Set task → From the line containing "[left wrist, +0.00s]" through the line containing "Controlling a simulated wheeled", retype each line exactly; include both end lines and nothing beyond them.

═══

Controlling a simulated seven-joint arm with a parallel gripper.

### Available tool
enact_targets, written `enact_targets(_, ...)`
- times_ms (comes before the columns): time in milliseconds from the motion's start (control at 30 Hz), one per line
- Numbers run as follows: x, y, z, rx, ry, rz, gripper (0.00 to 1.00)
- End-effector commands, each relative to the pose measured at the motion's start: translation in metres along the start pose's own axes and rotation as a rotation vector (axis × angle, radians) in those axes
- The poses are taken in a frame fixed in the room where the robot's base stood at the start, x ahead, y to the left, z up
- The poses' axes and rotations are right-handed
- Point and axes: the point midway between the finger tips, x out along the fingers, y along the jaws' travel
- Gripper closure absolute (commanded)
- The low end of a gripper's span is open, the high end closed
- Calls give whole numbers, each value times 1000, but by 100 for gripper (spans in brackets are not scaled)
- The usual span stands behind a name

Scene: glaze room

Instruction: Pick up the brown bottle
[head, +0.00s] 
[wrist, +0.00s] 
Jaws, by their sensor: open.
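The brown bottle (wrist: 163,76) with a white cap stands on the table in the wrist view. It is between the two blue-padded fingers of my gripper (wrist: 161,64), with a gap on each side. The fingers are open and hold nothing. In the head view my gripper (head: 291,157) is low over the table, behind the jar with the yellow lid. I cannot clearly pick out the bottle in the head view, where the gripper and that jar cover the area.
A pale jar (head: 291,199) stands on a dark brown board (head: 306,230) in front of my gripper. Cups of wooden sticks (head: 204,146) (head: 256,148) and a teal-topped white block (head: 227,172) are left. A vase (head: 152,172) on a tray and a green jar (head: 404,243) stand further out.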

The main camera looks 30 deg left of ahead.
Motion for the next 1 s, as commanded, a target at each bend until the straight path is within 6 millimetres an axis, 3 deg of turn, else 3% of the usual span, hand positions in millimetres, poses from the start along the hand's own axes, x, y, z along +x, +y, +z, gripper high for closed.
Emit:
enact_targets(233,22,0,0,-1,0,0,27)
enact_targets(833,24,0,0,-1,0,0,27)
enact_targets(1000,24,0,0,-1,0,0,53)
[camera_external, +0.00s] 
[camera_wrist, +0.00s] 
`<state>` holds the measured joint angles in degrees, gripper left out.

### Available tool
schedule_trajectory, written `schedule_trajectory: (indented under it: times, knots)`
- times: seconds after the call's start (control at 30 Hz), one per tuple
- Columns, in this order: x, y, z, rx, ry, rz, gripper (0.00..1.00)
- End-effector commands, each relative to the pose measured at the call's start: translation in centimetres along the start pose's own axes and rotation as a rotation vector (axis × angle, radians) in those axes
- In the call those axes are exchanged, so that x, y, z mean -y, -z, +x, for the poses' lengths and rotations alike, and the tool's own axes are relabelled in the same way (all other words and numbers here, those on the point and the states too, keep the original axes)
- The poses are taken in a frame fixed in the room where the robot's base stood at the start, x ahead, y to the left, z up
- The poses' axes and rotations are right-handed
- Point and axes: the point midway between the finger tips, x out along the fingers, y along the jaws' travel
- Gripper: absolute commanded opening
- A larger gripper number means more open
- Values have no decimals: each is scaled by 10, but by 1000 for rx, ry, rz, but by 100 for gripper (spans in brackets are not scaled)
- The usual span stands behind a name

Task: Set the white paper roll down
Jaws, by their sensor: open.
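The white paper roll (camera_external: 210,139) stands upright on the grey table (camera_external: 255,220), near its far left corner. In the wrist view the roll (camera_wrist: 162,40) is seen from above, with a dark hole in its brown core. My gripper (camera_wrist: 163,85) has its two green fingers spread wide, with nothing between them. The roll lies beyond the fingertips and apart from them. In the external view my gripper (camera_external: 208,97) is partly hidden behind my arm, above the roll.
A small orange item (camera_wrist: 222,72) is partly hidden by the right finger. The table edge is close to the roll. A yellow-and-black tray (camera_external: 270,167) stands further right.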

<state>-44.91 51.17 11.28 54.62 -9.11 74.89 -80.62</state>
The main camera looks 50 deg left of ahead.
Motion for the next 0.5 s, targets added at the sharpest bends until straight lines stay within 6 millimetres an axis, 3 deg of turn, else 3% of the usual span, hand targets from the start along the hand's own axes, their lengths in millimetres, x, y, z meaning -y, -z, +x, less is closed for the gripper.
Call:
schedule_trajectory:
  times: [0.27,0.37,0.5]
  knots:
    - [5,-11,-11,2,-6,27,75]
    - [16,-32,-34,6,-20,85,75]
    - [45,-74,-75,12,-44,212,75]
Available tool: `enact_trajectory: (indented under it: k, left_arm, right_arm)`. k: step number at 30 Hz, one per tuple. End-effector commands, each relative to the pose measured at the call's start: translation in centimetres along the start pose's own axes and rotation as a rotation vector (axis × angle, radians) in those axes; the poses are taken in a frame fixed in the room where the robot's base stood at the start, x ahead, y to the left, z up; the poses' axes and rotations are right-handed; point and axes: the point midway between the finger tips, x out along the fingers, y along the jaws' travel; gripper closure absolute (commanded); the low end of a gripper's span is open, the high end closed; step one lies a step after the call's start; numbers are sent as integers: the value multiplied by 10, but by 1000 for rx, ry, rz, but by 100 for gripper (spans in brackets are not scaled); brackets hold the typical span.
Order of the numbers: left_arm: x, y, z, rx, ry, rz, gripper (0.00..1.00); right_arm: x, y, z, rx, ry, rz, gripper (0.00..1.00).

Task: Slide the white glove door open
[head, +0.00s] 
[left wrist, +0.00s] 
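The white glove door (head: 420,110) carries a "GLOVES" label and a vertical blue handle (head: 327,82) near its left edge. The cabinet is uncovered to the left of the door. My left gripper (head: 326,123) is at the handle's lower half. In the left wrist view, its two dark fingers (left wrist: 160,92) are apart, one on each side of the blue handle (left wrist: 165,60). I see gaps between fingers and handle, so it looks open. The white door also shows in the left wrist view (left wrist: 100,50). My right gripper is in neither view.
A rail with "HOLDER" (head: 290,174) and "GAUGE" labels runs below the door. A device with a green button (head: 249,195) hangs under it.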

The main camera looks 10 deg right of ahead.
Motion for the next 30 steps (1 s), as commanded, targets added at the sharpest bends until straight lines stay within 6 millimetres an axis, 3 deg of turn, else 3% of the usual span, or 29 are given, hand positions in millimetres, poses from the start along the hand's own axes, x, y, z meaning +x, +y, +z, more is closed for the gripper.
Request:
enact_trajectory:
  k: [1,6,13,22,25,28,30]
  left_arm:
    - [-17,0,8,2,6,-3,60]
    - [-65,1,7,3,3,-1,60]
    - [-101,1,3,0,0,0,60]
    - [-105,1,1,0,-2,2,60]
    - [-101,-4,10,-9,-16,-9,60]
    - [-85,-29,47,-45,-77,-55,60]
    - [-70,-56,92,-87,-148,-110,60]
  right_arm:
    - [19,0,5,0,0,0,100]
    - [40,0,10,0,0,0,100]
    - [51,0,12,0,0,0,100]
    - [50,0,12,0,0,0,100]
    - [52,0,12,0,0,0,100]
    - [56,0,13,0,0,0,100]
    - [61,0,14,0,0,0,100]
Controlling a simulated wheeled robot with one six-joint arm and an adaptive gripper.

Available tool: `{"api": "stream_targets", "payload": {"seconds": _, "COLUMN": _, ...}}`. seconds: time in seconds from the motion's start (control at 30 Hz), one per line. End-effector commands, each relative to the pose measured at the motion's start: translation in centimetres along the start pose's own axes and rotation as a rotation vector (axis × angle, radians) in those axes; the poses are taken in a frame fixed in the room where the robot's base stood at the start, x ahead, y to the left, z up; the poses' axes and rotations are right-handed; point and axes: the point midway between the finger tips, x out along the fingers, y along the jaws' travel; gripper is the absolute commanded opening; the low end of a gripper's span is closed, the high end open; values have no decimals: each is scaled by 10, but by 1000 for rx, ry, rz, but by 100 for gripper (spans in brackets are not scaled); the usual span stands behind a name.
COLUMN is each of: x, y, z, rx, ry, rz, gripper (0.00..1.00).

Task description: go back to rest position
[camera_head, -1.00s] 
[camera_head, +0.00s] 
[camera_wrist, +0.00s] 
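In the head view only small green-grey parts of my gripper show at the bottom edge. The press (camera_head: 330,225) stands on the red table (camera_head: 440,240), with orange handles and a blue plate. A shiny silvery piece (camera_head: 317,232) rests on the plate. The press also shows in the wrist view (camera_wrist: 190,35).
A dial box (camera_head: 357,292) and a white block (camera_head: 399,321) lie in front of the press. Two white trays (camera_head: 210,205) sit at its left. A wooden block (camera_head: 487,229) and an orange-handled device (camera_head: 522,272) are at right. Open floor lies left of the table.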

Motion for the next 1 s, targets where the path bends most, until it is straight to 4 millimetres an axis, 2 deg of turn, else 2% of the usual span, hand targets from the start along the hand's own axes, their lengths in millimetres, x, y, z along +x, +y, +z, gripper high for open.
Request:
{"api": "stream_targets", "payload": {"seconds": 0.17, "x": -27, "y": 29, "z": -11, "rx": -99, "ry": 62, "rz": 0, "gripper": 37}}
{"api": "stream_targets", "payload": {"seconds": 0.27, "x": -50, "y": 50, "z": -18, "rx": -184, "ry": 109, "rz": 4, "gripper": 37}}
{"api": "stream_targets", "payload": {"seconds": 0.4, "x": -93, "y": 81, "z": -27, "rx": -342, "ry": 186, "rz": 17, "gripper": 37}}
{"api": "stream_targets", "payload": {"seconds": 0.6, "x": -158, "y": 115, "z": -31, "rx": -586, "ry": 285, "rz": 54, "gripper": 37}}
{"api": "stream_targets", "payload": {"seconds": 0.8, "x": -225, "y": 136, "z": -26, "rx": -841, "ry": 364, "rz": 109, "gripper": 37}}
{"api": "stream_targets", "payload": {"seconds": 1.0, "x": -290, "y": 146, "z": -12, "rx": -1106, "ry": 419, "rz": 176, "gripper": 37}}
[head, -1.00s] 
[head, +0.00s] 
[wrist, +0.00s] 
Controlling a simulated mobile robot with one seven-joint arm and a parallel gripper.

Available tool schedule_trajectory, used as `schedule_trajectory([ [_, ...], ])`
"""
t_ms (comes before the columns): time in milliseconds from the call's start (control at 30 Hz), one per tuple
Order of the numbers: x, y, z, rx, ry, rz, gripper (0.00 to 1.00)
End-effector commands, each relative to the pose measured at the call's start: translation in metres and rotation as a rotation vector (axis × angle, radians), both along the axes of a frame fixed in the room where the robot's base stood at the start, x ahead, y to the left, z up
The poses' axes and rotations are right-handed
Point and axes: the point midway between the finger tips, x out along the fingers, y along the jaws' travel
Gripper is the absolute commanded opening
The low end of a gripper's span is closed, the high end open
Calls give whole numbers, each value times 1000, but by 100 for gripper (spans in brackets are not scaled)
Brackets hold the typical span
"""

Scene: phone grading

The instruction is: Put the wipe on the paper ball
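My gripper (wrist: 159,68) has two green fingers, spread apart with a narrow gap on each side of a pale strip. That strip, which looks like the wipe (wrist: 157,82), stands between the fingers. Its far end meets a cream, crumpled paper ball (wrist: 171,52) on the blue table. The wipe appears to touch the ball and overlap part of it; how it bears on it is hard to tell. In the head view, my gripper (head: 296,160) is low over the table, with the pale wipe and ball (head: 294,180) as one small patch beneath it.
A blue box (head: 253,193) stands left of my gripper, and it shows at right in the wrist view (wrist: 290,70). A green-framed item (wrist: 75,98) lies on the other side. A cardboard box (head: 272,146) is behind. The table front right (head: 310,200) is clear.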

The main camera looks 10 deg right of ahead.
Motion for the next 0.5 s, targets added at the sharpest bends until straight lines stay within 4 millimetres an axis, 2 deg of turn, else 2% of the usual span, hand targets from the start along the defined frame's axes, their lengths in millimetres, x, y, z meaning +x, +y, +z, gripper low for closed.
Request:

═══

Output →
[left wrist, +0.00s] 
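The white glove door (head: 420,110) carries a "GLOVES" label and a vertical blue handle (head: 327,82) near its left edge. The cabinet is uncovered to the left of the door. My left gripper (head: 326,123) is at the handle's lower half. In the left wrist view, its two dark fingers (left wrist: 160,92) are apart, one on each side of the blue handle (left wrist: 165,60). I see gaps between fingers and handle, so it looks open. The white door also shows in the left wrist view (left wrist: 100,50). My right gripper is in neither view.
A rail with "HOLDER" (head: 290,174) and "GAUGE" labels runs below the door. A device with a green button (head: 249,195) hangs under it.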

The main camera looks 10 deg right of ahead.
Motion for the next 30 steps (1 s), as commanded, targets added at the sharpest bends until straight lines stay within 6 millimetres an axis, 3 deg of turn, else 3% of the usual span, or 29 are given, hand positions in millimetres, poses from the start along the hand's own axes, x, y, z meaning +x, +y, +z, more is closed for the gripper.
Request:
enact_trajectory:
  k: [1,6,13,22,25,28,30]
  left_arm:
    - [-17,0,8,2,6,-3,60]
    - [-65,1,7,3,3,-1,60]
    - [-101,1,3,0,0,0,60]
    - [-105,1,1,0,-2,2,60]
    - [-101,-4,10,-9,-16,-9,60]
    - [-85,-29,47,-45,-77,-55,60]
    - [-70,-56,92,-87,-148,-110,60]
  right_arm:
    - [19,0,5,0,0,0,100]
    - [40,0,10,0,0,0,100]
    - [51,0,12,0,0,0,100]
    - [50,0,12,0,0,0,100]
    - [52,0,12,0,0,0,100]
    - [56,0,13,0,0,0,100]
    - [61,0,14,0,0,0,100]
Controlling a simulated wheeled robot with one six-joint arm and an adaptive gripper.

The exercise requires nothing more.